La forme du blog me semble, dans ces conditions, être un modèle loin d’être périmé. Non pour les états d’âme adolescents qu’elle a longtemps hébergé – lesquels ont migré vers d’autres types de plate-forme comme Facebook -, non pour les écrits soutenus longuement argumentés et validés – qui visent la forme de l’imprimé, fût-il d’apparence numérique -, non enfin pour les passeurs de message qui ont surtout à transmettre un lien – Twitter, of course ! – ni pour les membres d’une communauté virtuelle qui échangent des infos rapides – la machine à café… -. Mais pour les « works in progress« , qu’il s’agisse d’individus essayant de clarifier leur action ou leur conviction (je pense à J.C. Brochard ou à D. Lahary, pour ne citer que ces deux exemples), ou pour des institutions souhaitant informer des progrès d’un projet (le blog de suivi de la rénovation de la BU de Toulouse P. Sabatier ou le récent Labo BnF). Toutes situations exigeant des arrêts sur images, des interrogations, une chronologie de la pensée, bref une écriture parfois intense et construite – mais jamais trop longue, c’est vrai -.

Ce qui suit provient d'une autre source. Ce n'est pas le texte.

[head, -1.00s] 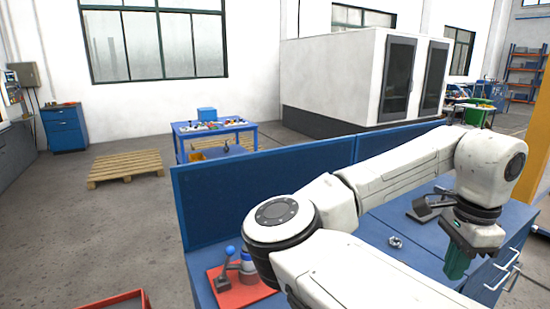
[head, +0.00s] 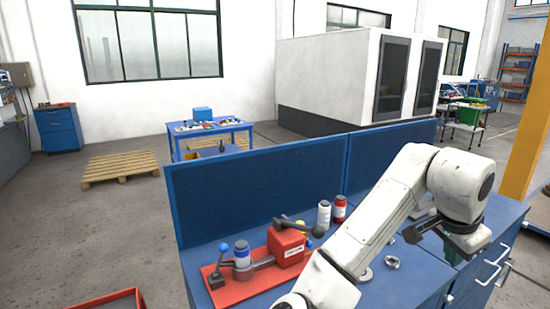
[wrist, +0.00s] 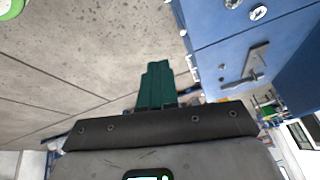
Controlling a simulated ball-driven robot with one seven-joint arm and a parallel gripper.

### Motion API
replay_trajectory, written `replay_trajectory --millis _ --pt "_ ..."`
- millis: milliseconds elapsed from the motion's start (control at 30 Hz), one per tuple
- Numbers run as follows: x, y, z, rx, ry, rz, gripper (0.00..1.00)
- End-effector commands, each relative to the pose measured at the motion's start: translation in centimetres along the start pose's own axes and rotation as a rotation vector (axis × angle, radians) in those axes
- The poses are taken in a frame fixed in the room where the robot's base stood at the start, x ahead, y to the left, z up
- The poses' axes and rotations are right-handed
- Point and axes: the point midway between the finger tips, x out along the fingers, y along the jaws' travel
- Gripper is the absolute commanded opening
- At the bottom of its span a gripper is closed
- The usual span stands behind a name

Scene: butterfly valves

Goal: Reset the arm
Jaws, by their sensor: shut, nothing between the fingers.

Alors, à la question « comment écrire sur Internet ? », j’aurais envie de répondre « ça dépend » !! Ça dépend du chantier que l’on a entrepris. Et en fonction de la nature de ce chantier, du rythme de l’information produite, de son intensité textuelle, des instances de validation à l’œuvre, etc., on va écrire non sous la pression des diktats, mais selon le projet conduit. Et ce qui compte, ce n’est pas tant le vecteur d’Internet que celui des outils ad hoc que l’on va choisir. Les vecteurs vont sans nul doute se clarifier (tout en se multipliant tout aussi sûrement), et d’ici quelques années nos enfants devineront d’instinct vers quels médias internetiens se tourner lorsqu’ils voudront apporter leur pierre, mais le champ reste largement ouvert à toutes les formes d’écriture.

En tout cas, je continue mes essais avec l’outil blog, qui me semble correspondre à mon projet actuel. Et puis, comme disait l’autre, « bloguez, il faut bien qu’ils trouvent matière à tweeter !« .

… Même si, là encore, j’ai encore été trop long !!